Thursday’s Reps: 25 reps (24 with first team)

Thursday’s Stats: 15/19, 2 TD, 0 INT

Overall Stats: 109 reps (nine with second team), 67/83, 3 TD, 1 INT

(Bradford showed he could throw deep with the best of ’em—but struggled a little in the red zone…)

Mark Sanchez:

Thursday’s Reps: 27 reps (one with first team)

Thursday’s Stats:  17/22, 4 TD, 0 INT

Overall Stats: 106 reps (nine with first team), 55/77, 4 TD, 0 INT

(Sanchez looked confident and was extremely efficient in the red zone…)

Tim Tebow:

Thursday’s Reps: 16 reps

Thursday’s Stats: 8/9, 1 TD, 1 rushing TD, 0 INT

Overall Stats: 60 reps, 33/46, 1 TD, 1 INT, 1 rushing TD

(I’m shocked, but Tebow, despite that crummy hitch in his release, threw the ball extremely well— I mean, on target…)

Matt Barkley:

Thursday’s Reps: 22 reps

Thursday’s Stats: 12/15, 1 TD, 0 INT

Overall Stats: 67 reps, 37/51, 1 TD, 1 INT

(Matty Barks did okay… but he threw a couple of clunkers that stood out like sore thumbs…or perhaps better described, missing JPP index fingers…)

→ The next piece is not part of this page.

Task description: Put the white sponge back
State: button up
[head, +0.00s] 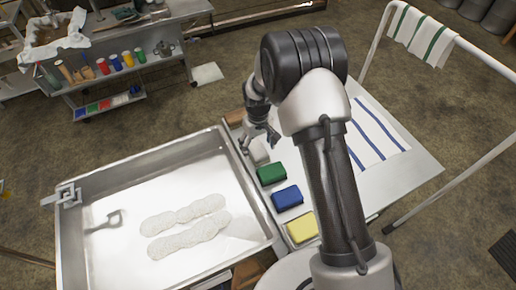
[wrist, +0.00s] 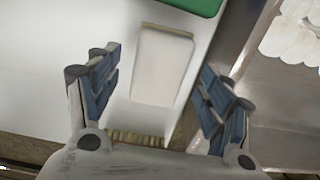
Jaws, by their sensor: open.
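The white sponge (head: 259,151) lies on the pale table beside the metal pan, in line with the coloured sponges. In the wrist view the white sponge (wrist: 162,65) lies flat between and beyond my two spread fingers. My gripper (head: 261,138) is open and empty, pointing down close to the sponge; the wrist view shows my gripper (wrist: 160,78) with a gap to the sponge on both sides. I cannot tell the exact height above it. The arm hides part of the table.
Green (head: 271,174), blue (head: 287,197) and yellow (head: 302,227) sponges continue the row. A brown item (head: 235,117) lies at its far end. The large metal pan (head: 252,212) stands left, holding a scoop (head: 104,222) and pale lumps (head: 187,227). A striped cloth (head: 376,140) lies on the right.

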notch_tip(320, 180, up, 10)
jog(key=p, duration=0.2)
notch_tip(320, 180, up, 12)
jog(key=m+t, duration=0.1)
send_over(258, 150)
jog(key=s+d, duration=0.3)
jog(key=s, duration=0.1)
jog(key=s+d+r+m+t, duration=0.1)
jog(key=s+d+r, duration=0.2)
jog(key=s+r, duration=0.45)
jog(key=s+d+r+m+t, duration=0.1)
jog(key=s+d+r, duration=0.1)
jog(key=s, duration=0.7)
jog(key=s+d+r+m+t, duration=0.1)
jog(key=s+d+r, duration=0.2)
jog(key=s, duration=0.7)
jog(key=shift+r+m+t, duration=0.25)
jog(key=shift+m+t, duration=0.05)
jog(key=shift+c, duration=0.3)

But back to the Kiko Alonso injury— at least it’s not his knee or another joint that was affected— but a concussion is a serious thing as we have learned to appreciate over the past 10 years. Apparently Kiko got popped pretty hard in the Tuesday drills.  The only good thing I can say about that is the team as a whole was not only practicing hard but with velocity.

Alonso will most likely pass his concussion protocol within the next week. His desire to keep going from there is up to him. I would never presume to tell a concussion victim to “suck it up”. But Alonso needs to consult with his own physician on that issue.  I don’t think Kiko has a history of multiple concussions, but caution must be taken regardless— sometimes one concussion is one too many.

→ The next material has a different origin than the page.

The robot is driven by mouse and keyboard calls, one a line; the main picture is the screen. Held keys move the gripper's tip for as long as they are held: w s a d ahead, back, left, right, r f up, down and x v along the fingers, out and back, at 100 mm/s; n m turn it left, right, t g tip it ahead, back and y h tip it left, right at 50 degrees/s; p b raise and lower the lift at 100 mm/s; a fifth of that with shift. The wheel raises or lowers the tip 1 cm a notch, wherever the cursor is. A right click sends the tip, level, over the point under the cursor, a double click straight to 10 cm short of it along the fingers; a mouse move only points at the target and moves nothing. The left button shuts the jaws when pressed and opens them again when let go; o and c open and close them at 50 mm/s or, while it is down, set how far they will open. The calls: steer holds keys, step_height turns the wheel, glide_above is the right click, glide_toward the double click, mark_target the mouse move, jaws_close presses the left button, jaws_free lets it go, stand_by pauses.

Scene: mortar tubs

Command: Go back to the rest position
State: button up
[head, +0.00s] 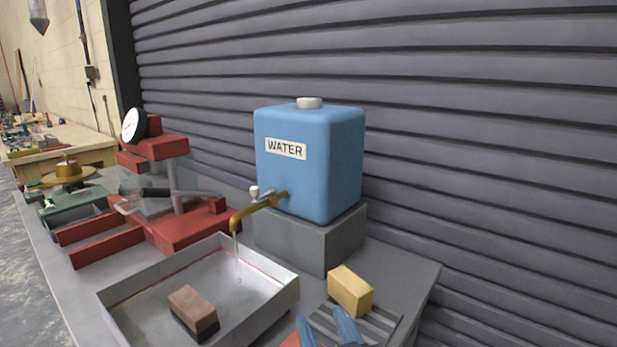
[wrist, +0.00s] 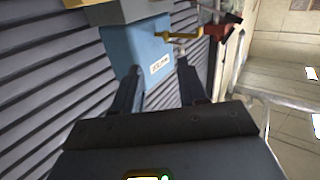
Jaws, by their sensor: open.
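The rest of my arm is out of the head view.
A blue WATER tank (head: 310,160) stands on a grey block (head: 300,240). Its brass tap (head: 258,208) runs a thin stream into a metal tray (head: 130,297) holding a reddish brick (head: 194,307). A yellow block (head: 350,291) sits beside the rack. A red press (head: 170,190) stands left.

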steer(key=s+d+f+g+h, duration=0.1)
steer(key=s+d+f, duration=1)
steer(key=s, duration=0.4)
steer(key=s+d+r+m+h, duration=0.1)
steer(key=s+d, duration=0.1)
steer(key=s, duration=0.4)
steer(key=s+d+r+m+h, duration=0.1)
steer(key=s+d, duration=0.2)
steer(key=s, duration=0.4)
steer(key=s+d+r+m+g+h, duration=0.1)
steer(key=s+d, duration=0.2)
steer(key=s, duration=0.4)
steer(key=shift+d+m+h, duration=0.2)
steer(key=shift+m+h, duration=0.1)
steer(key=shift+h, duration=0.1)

Running back DeMarco Murray was also absent from practice on Thursday, but it isn’t a replay of the hydration issue that kept him from getting on the field for the first practice of camp last weekend. Murray didn’t practice because of an “undisclosed illness”.  Now don’t get me started on the prospect of losing Murray for an extended part of the season!

“Somebody goes down, everybody has to step up,” rookie Jordan Hicks said. “It adds to everybody’s reps. I just see it as an opportunity, but again, I’m just trying to improve every single day. That’s what the whole thing is about.”

Candid remark there by Hicks—  basically reassuring our fans that even the youngest players on the team know the ultimate score.